The number of the people prevented from flying is unknown, but estimates range from more than 21,000 people in 2012 to about 48,000 in 2013 to 64,000 in 2014.

Nearly half the people in the U.S. terrorist screening database, of which the no-fly list is a subset, were found to have no connection to a terrorist group, according to a document obtained by online news site The Intercept last year.

The no-fly list is shared with 22 foreign governments, and people usually discover they are on the list only when they try to fly and are not permitted to do so.  

If people believe they are on the list, they can submit a complaint to the Department of Homeland Security, which is then reviewed by the Terrorist Screening Center. They are notified by letter whether they are on the list and, if so, given instructions how to request additional information regarding why they were placed on the list.

But as the ACLU notes, a hearing is not provided.

The original primary guidelines of the government blacklist were to identify if a person was a threat to aviation and could be properly identified as such via “sufficient unclassified biographical data.”

There have long been allegations that the FBI has tried to coerce Americans, including law-abiding ones, to act as informants.

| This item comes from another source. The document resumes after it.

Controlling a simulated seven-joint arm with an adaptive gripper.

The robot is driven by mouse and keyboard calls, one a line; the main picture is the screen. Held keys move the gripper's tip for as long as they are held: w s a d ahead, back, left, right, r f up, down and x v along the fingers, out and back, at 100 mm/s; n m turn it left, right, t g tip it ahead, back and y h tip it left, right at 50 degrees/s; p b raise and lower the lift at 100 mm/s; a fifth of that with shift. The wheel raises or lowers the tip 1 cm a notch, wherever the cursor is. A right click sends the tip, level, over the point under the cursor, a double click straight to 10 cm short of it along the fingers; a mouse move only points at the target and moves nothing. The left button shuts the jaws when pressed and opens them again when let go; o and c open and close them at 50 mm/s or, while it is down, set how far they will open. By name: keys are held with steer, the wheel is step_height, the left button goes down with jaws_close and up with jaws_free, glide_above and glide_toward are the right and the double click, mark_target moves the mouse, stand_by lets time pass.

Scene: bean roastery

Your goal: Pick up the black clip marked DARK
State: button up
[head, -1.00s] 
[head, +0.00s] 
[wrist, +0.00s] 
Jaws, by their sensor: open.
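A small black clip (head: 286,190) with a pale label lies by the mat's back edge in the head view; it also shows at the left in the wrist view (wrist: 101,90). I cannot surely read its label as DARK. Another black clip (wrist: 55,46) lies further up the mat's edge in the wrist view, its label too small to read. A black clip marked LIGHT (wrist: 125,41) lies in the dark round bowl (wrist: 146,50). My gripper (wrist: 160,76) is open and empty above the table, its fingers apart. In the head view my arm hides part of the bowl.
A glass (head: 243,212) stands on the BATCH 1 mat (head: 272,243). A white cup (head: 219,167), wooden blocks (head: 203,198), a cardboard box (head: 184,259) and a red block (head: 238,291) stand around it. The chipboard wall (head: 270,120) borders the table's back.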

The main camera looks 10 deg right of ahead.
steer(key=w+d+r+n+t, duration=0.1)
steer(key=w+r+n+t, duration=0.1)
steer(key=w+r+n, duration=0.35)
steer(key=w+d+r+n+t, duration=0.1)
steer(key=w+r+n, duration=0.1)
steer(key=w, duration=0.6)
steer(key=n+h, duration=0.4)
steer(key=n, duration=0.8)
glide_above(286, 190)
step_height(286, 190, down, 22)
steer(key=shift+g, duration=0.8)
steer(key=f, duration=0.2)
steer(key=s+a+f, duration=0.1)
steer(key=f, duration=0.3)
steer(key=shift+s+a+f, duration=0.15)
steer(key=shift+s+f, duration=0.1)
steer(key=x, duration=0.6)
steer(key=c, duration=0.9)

Former FBI Special Agent Michael German, who is now with the Brennan Center for Justice, said these allegations are true and are more acute for Americans living overseas. 

There needs to be proper redress and stronger regulations that are “constitutionally adequate” and don’t “deprive persons of the rights that they are entitled to,” he said, adding that coercing informants should not be part of the equation. Those put on the list, he said, must also have an “adequate forum to challenge the allegations against them.”

The case brought on behalf of Tanvir and the other men raises the larger issues of discriminatory policing, government surveillance and the profiling of Muslims.

“Post-9/11, the FBI has been very aggressively recruiting informants within the Muslim community, and they use a number of tools,” said CUNY’s Shamas. “Among them has been the no-fly list.”